§ **INSTRUCTION**:
Pull every line containing "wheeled" from the entries.

-------- SOURCE RECORDS --------

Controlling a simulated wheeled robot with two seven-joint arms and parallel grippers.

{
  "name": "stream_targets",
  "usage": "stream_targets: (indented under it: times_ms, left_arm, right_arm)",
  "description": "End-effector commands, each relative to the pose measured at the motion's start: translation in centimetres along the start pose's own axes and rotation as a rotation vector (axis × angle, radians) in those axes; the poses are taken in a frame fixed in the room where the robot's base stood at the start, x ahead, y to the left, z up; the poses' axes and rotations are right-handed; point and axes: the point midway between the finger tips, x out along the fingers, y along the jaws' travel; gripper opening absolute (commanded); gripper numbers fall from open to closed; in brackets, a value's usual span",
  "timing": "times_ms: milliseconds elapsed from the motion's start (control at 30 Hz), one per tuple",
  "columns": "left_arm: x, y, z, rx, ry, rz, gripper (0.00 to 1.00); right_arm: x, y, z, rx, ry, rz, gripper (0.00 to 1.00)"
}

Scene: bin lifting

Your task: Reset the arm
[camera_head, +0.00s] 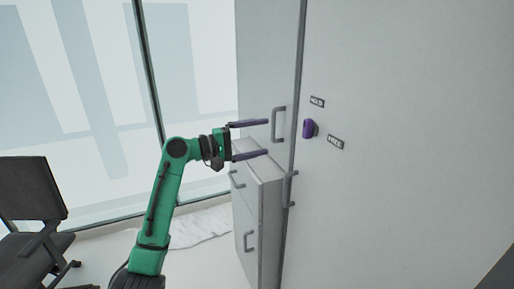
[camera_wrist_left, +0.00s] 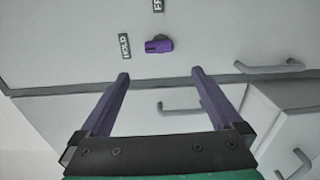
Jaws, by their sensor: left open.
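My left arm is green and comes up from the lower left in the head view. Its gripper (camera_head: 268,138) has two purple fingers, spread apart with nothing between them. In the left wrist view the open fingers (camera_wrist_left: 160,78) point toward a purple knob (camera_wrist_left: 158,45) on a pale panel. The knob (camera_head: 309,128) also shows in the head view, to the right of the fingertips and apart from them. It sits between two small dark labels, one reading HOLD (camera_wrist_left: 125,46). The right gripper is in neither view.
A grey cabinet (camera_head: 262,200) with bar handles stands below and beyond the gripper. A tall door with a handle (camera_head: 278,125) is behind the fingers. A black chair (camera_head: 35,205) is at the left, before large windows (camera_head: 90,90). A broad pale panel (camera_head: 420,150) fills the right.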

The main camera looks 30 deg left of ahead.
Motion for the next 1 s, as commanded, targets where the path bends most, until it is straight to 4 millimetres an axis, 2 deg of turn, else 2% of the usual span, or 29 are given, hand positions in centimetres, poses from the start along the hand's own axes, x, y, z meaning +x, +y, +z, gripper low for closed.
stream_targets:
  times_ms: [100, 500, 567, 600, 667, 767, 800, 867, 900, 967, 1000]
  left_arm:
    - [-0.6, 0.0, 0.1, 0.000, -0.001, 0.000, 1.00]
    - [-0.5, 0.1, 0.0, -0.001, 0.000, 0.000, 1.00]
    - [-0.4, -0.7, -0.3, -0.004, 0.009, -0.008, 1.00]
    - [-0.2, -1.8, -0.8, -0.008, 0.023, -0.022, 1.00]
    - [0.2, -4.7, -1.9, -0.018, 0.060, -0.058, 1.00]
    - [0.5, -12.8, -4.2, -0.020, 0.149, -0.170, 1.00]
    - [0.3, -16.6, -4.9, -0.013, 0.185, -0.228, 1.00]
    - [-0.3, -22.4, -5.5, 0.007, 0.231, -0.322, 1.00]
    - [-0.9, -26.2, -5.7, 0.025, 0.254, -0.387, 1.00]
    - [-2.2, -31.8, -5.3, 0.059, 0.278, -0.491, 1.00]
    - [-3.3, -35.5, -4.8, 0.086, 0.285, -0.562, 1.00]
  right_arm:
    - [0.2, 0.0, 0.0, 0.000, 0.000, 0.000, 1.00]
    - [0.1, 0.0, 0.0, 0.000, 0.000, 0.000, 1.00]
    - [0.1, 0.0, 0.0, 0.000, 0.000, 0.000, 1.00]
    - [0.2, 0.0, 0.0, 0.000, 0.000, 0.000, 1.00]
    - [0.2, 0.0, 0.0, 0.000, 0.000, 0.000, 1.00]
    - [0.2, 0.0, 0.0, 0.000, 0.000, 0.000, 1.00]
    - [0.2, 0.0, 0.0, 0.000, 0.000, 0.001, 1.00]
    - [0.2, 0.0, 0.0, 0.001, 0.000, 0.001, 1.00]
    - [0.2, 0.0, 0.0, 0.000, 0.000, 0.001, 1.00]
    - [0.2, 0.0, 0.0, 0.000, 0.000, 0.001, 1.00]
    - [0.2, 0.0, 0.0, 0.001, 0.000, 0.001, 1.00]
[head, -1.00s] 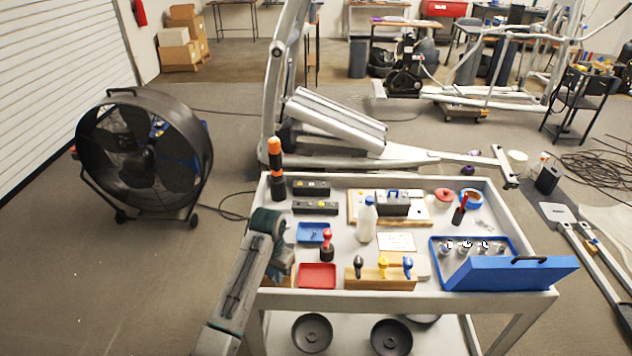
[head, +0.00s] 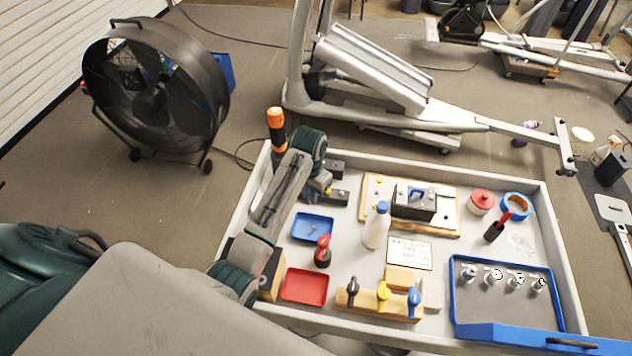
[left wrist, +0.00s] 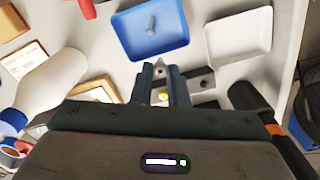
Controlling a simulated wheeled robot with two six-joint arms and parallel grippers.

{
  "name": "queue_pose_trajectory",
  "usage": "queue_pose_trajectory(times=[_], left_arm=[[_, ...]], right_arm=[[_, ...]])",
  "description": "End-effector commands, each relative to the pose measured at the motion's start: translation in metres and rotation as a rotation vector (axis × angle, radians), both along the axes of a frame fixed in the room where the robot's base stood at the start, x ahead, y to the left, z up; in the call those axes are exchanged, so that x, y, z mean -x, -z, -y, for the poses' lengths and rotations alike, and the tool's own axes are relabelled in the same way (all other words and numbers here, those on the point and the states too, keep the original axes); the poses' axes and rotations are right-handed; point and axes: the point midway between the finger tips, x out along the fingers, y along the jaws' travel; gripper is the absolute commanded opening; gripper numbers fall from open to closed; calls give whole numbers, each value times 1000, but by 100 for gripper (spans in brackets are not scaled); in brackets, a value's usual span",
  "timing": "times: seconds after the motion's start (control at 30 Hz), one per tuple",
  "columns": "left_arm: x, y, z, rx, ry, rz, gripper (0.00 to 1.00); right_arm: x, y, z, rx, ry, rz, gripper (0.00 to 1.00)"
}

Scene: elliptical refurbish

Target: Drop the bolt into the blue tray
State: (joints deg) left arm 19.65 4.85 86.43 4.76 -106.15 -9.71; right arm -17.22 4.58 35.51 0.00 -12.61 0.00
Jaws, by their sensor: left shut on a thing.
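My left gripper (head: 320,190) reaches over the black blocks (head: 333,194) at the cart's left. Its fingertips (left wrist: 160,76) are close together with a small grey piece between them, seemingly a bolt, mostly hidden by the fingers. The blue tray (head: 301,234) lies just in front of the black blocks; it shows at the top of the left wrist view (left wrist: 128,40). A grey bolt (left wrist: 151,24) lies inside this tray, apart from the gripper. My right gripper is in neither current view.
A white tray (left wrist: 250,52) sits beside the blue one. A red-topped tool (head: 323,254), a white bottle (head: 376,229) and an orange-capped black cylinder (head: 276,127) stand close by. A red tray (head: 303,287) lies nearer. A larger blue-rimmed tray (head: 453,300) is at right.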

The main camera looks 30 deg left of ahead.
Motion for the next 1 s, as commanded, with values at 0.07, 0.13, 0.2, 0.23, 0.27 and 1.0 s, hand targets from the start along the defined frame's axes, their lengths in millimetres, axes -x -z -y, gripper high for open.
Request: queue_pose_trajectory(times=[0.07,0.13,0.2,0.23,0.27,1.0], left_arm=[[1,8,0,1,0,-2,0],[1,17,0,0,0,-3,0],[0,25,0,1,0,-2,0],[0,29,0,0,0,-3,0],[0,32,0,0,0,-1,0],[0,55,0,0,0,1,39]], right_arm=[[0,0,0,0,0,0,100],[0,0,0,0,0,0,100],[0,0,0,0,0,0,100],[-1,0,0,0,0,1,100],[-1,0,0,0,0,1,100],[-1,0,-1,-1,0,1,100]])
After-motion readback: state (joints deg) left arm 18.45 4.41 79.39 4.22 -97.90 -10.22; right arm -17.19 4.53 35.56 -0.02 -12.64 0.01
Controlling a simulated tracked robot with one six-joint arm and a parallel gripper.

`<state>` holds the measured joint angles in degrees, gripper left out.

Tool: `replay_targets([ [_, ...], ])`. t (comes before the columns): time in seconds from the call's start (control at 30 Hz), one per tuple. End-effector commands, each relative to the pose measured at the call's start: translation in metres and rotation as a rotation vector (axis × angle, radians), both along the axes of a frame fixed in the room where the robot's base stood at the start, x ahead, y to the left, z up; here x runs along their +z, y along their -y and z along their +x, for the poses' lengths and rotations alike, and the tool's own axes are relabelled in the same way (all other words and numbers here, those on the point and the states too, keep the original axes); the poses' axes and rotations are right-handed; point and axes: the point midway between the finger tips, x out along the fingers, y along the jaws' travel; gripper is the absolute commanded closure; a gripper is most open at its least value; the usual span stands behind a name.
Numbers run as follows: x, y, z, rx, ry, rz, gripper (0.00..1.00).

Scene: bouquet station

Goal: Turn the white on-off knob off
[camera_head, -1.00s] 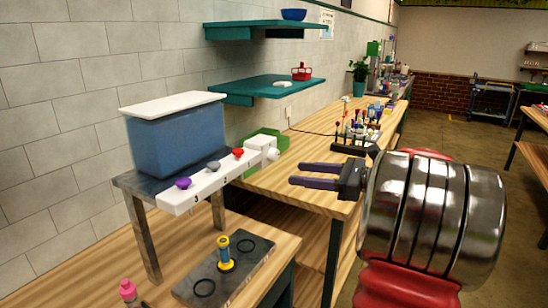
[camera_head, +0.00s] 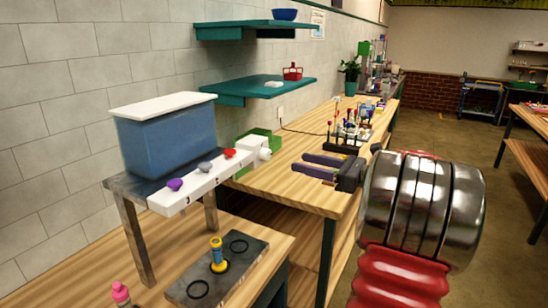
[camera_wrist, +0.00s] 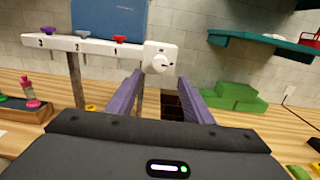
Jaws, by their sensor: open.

--------

§ **RESULT FOR THIS EXERCISE**:
Controlling a simulated wheeled robot with two seven-joint arms and parallel grippers.
Controlling a simulated wheeled robot with two six-joint arms and parallel grippers.

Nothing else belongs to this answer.